[Robot control records]
☆ ☆ ☆ ☆

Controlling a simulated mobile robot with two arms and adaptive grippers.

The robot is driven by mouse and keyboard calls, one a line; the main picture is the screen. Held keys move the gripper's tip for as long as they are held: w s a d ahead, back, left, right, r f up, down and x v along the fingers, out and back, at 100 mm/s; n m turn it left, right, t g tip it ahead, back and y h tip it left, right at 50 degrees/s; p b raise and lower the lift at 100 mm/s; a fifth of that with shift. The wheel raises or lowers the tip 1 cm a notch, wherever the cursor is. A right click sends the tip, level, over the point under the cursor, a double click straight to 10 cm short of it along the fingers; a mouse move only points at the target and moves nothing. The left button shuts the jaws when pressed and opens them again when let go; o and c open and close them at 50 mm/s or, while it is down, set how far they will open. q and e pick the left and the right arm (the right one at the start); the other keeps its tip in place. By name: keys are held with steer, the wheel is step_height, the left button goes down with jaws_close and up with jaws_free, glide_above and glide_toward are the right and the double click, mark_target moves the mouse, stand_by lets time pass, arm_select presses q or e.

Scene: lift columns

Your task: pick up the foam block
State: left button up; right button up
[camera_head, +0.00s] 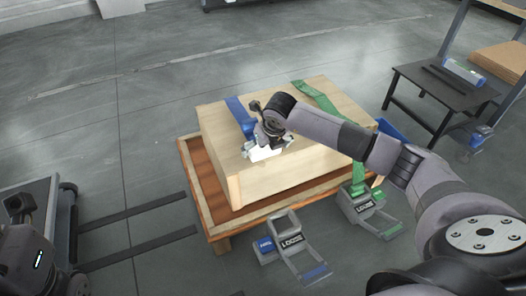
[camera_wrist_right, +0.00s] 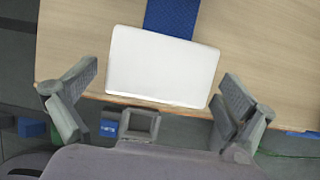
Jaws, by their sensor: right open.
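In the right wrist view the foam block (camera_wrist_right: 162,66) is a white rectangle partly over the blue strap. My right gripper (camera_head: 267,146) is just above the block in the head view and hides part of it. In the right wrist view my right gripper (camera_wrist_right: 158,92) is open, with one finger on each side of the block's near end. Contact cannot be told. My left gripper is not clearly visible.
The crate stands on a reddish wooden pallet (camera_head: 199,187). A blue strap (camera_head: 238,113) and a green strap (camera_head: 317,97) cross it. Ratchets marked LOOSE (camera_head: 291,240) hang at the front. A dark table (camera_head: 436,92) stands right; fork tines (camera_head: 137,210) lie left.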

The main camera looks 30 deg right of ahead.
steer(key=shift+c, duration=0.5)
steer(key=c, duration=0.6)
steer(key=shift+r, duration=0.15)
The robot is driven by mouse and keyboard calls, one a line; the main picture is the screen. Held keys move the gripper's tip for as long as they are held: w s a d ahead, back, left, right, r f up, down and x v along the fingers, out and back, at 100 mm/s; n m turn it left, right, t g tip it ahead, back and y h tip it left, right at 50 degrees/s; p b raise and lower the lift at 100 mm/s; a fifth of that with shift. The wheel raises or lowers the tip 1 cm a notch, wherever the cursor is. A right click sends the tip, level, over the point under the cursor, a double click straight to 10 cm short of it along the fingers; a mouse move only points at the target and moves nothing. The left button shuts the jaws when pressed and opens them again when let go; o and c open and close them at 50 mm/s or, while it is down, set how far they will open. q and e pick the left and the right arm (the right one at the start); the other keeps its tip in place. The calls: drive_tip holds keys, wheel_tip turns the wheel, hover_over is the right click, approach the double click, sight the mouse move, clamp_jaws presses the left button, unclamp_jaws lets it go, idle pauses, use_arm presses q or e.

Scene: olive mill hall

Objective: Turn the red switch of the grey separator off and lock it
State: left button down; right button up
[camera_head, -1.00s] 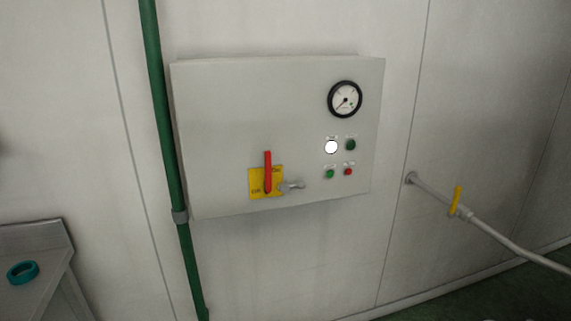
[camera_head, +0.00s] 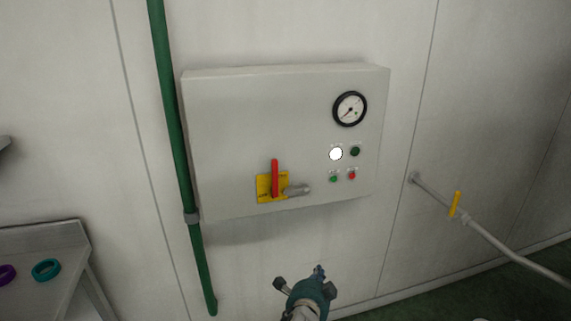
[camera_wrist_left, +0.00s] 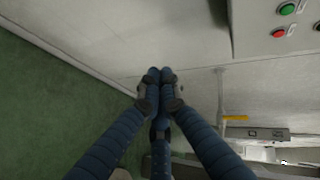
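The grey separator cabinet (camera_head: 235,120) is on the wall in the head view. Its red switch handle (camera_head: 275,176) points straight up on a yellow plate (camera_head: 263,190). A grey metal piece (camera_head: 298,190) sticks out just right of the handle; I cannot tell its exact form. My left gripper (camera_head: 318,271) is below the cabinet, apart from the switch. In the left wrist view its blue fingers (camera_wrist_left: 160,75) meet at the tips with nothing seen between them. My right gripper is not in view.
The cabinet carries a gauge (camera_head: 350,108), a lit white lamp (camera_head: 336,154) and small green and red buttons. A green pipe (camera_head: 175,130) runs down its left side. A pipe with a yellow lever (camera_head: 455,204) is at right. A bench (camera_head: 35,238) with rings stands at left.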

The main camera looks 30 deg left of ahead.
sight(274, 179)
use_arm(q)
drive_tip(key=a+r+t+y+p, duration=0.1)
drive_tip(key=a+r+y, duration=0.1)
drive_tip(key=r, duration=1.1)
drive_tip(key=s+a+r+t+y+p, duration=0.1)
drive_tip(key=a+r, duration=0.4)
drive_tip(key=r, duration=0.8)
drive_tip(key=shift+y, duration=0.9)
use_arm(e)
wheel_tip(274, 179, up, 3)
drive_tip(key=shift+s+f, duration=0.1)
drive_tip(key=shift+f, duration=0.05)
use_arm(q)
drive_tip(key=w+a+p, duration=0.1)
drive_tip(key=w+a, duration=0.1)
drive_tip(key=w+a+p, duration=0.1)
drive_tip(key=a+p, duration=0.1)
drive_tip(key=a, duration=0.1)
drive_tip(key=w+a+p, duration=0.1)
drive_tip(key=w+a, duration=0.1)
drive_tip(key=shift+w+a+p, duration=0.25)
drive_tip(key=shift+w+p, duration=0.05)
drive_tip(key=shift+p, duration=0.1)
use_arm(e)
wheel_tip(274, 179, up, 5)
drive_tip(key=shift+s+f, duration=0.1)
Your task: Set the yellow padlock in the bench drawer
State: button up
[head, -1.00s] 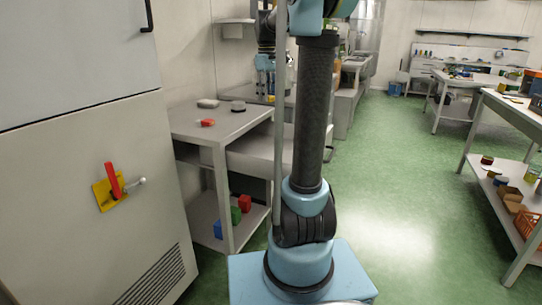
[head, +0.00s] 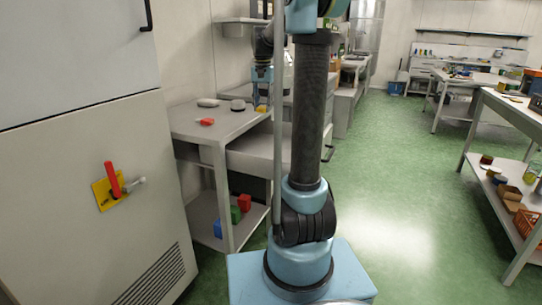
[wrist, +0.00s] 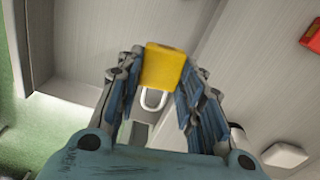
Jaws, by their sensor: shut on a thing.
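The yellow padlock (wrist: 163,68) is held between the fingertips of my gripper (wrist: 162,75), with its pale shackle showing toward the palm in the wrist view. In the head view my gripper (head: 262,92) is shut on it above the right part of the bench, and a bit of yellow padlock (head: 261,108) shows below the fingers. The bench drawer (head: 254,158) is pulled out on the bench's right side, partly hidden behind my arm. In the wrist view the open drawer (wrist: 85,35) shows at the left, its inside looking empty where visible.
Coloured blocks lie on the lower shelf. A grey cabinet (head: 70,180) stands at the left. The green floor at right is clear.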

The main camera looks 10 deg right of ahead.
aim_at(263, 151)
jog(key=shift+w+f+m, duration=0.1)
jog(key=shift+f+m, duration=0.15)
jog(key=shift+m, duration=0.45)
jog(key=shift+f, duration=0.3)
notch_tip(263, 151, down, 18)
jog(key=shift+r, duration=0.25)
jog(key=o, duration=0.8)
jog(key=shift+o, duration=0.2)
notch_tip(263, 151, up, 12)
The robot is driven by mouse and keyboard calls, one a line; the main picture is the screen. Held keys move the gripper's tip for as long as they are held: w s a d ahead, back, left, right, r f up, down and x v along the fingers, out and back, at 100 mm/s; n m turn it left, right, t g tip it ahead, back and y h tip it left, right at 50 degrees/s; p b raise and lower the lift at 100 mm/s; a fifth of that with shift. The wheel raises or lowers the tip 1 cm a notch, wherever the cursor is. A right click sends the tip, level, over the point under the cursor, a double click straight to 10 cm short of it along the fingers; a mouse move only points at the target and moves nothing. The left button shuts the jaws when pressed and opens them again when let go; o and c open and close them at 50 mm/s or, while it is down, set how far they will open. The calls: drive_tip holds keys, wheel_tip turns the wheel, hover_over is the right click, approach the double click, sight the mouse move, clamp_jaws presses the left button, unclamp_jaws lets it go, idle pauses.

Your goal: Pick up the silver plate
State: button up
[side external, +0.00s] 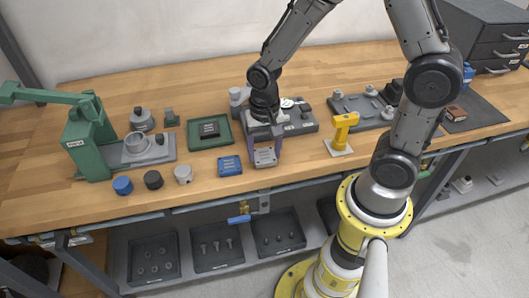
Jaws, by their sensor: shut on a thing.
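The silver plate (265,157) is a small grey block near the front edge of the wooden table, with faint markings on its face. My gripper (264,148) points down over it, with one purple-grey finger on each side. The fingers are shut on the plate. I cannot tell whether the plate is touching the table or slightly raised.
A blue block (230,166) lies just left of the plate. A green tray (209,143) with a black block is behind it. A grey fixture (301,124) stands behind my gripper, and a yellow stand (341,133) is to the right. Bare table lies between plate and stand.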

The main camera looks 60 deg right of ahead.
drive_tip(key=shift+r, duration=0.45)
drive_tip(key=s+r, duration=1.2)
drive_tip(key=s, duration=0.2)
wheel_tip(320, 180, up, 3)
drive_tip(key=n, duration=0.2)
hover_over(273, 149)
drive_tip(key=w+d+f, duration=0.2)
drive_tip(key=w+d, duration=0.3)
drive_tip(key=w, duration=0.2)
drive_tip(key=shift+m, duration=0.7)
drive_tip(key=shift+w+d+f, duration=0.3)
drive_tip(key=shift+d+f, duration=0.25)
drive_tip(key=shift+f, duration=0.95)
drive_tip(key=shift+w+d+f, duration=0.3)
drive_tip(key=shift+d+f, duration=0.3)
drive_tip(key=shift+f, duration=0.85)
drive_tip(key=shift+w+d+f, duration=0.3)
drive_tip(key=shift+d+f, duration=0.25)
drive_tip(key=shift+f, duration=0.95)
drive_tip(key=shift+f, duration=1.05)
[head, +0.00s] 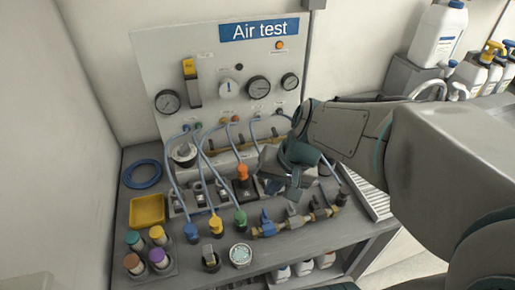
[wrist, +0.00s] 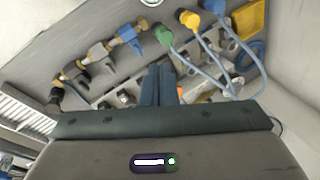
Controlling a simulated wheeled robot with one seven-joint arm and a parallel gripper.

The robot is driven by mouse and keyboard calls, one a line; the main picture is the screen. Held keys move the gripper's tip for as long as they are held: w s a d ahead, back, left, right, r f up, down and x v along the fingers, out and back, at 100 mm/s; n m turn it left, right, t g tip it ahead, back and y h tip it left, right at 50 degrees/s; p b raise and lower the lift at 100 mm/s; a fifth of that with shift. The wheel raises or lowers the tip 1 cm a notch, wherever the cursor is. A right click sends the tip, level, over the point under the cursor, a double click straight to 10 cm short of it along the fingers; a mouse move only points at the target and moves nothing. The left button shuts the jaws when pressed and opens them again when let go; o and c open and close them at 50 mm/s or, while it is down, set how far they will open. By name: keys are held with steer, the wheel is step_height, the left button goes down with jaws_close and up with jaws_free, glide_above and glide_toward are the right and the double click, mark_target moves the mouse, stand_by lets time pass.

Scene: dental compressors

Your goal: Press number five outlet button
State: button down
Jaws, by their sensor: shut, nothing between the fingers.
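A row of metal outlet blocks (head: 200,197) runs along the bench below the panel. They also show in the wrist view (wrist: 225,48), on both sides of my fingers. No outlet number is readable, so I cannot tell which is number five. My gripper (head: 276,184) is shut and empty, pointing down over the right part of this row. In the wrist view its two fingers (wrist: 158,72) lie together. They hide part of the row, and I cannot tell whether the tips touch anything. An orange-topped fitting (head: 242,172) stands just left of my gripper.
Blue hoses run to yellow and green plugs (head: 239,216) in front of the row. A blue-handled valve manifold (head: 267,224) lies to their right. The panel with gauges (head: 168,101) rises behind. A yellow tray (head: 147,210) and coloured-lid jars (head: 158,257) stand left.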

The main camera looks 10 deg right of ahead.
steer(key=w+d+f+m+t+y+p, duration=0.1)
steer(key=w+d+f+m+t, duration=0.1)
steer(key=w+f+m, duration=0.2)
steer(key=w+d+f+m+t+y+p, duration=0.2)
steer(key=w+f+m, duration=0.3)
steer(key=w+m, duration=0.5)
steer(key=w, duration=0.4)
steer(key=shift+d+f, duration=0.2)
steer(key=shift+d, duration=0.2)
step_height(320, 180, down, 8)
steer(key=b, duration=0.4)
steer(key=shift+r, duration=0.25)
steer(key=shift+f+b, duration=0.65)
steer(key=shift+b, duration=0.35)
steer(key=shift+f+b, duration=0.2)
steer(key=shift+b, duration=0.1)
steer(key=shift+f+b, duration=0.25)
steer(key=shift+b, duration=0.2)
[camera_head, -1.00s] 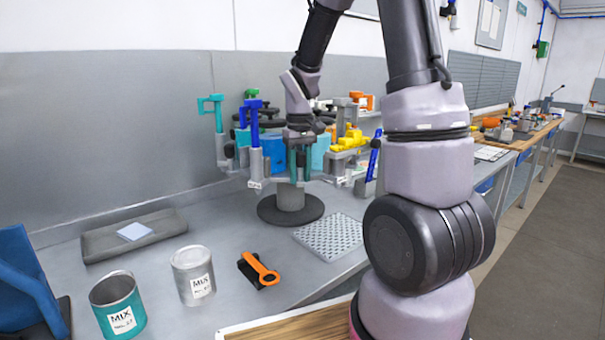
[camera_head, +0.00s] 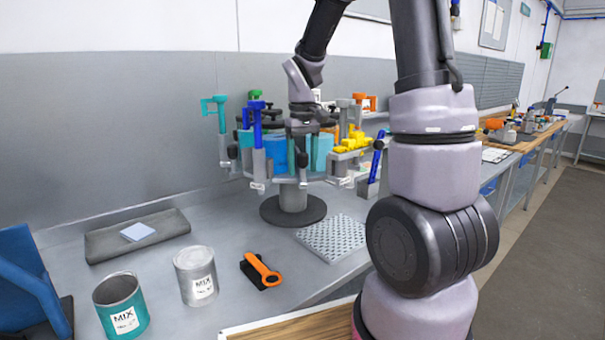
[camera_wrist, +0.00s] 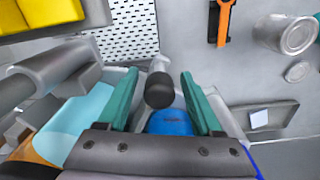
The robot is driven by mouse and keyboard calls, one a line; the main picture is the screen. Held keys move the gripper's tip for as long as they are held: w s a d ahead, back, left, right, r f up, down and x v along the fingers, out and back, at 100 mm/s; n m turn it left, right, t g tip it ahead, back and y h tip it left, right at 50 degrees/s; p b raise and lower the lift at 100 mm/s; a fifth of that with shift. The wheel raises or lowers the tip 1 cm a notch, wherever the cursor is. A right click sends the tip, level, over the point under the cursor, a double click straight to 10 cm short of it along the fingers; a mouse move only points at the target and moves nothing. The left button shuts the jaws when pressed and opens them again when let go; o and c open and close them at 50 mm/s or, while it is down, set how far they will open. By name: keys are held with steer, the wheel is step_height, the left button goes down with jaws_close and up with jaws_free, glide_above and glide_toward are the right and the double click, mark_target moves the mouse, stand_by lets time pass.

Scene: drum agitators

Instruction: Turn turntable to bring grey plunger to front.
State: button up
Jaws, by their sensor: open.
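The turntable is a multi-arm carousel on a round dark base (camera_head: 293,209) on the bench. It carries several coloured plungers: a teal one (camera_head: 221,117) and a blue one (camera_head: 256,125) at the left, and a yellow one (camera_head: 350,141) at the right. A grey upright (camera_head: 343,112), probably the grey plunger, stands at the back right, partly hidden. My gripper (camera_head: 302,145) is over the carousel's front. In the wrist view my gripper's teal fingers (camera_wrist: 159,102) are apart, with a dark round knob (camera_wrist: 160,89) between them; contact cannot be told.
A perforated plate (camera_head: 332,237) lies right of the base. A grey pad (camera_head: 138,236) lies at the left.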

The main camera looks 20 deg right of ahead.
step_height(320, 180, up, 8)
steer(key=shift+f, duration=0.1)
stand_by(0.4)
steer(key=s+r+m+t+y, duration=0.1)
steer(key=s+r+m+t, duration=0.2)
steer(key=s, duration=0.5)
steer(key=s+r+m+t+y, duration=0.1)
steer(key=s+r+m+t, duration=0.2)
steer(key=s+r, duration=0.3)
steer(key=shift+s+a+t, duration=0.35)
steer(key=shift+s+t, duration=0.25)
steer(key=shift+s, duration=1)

☆ ☆ ☆ ☆

• [WORK TO DO]
Looking at the records above, work out how many lines include the string "simulated". Give the number and nothing else.

• [EXERCISE RESPONSE]
2